* The problem *
Look through the entries below and extract exactly the lines from the one containing "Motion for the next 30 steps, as" through the one containing "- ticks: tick", ends included.

* Extracted records *
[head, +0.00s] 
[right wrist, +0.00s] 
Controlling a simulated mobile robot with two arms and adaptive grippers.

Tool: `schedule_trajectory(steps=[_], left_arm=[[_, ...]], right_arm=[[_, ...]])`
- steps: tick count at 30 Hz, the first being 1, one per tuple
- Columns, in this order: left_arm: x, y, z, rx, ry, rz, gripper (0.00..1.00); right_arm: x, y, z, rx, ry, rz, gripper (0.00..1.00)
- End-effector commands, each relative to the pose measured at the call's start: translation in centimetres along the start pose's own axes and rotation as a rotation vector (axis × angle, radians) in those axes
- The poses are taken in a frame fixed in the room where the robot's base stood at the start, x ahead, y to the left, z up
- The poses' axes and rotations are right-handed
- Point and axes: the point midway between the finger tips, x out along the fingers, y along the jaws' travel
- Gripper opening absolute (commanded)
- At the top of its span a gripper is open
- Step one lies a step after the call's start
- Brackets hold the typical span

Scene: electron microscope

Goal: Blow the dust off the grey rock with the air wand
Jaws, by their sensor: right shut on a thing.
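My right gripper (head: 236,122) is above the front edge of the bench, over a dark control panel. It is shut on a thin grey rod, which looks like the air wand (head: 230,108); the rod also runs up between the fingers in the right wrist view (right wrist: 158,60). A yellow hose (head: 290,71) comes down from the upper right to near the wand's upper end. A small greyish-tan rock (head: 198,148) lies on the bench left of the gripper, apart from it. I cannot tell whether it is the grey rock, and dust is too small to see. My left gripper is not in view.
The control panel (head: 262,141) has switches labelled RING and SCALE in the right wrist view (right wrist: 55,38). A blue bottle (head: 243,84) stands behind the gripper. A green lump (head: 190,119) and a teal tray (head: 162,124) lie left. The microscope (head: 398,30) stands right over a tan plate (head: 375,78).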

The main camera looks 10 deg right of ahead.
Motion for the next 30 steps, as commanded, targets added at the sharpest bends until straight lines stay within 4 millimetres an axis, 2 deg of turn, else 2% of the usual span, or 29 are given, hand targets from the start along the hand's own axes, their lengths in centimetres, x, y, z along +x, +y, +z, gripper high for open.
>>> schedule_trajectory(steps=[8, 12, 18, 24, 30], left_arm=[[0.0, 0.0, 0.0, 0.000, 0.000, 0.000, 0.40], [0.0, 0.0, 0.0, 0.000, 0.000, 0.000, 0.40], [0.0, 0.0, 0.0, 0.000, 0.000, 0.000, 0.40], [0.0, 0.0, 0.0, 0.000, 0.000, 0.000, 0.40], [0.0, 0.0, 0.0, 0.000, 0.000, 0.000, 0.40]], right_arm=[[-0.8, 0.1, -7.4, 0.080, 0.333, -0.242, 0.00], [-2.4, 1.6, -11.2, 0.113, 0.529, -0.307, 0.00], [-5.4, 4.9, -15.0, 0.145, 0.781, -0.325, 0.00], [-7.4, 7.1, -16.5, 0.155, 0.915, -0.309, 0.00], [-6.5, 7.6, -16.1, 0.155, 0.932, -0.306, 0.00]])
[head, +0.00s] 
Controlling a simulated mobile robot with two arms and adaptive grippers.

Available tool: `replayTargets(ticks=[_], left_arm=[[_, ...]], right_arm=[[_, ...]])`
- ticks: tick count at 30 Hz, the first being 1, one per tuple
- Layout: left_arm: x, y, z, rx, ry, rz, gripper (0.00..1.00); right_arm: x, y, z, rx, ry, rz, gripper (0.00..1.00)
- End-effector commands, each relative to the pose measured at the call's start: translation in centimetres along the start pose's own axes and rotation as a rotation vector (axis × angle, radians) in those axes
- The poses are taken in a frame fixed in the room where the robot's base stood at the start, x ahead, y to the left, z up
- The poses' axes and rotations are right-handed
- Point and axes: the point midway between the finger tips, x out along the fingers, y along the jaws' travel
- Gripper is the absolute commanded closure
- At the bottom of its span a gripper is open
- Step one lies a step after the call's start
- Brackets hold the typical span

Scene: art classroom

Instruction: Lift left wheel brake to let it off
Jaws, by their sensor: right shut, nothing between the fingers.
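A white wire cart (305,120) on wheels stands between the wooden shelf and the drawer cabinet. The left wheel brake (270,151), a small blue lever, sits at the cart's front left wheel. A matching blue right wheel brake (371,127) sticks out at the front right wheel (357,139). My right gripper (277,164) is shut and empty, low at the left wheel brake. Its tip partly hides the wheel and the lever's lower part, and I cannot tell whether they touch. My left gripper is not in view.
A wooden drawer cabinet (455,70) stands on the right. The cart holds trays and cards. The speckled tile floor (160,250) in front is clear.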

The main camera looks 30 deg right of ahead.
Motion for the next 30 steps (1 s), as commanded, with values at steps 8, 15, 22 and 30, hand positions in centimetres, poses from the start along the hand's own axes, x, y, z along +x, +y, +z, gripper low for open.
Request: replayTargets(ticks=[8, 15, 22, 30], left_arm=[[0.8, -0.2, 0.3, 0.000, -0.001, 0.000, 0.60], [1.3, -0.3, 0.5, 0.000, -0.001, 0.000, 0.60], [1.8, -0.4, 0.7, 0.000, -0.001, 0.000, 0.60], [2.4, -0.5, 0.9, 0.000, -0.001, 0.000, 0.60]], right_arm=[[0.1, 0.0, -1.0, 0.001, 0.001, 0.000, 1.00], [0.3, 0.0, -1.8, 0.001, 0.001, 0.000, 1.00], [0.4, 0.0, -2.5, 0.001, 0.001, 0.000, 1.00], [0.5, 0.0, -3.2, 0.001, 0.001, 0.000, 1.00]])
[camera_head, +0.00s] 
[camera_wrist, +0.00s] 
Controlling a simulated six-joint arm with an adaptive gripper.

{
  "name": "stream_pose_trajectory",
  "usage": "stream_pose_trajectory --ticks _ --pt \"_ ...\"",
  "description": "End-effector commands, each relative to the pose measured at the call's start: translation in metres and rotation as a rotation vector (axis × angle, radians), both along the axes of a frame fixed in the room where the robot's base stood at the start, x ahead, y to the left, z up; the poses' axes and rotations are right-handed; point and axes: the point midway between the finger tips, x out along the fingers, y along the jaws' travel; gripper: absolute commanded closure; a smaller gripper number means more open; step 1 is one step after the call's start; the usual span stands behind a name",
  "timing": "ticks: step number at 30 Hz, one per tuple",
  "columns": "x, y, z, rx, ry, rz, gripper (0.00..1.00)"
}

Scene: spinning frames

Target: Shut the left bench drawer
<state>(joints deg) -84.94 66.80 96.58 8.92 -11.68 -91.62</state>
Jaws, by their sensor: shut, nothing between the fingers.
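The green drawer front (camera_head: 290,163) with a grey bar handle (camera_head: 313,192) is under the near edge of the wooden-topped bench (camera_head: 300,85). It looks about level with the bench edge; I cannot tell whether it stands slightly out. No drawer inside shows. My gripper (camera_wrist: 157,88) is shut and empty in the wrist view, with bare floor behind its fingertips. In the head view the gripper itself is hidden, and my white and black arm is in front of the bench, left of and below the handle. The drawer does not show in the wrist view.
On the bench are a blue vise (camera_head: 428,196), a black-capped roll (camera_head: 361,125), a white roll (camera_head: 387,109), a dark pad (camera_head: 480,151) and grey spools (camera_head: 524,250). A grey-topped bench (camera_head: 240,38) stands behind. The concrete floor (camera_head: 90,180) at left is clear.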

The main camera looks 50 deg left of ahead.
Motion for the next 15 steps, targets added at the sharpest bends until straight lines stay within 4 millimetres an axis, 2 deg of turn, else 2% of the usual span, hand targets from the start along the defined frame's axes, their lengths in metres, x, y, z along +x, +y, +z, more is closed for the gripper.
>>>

* Written response *
Motion for the next 30 steps, as commanded, targets added at the sharpest bends until straight lines stay within 4 millimetres an axis, 2 deg of turn, else 2% of the usual span, or 29 are given, hand targets from the start along the hand's own axes, their lengths in centimetres, x, y, z along +x, +y, +z, gripper high for open.
>>> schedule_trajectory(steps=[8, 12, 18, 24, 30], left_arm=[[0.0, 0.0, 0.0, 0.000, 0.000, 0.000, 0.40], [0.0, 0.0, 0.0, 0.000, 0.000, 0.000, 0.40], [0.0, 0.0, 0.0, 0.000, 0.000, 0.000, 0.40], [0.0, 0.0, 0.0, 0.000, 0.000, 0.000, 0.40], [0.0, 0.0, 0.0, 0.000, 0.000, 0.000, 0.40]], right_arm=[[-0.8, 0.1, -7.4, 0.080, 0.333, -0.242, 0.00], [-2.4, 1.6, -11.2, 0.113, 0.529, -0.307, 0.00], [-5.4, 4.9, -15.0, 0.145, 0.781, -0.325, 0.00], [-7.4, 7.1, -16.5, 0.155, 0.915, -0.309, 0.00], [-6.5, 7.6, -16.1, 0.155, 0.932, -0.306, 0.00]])
[head, +0.00s] 
Controlling a simulated mobile robot with two arms and adaptive grippers.

Available tool: `replayTargets(ticks=[_], left_arm=[[_, ...]], right_arm=[[_, ...]])`
- ticks: tick count at 30 Hz, the first being 1, one per tuple

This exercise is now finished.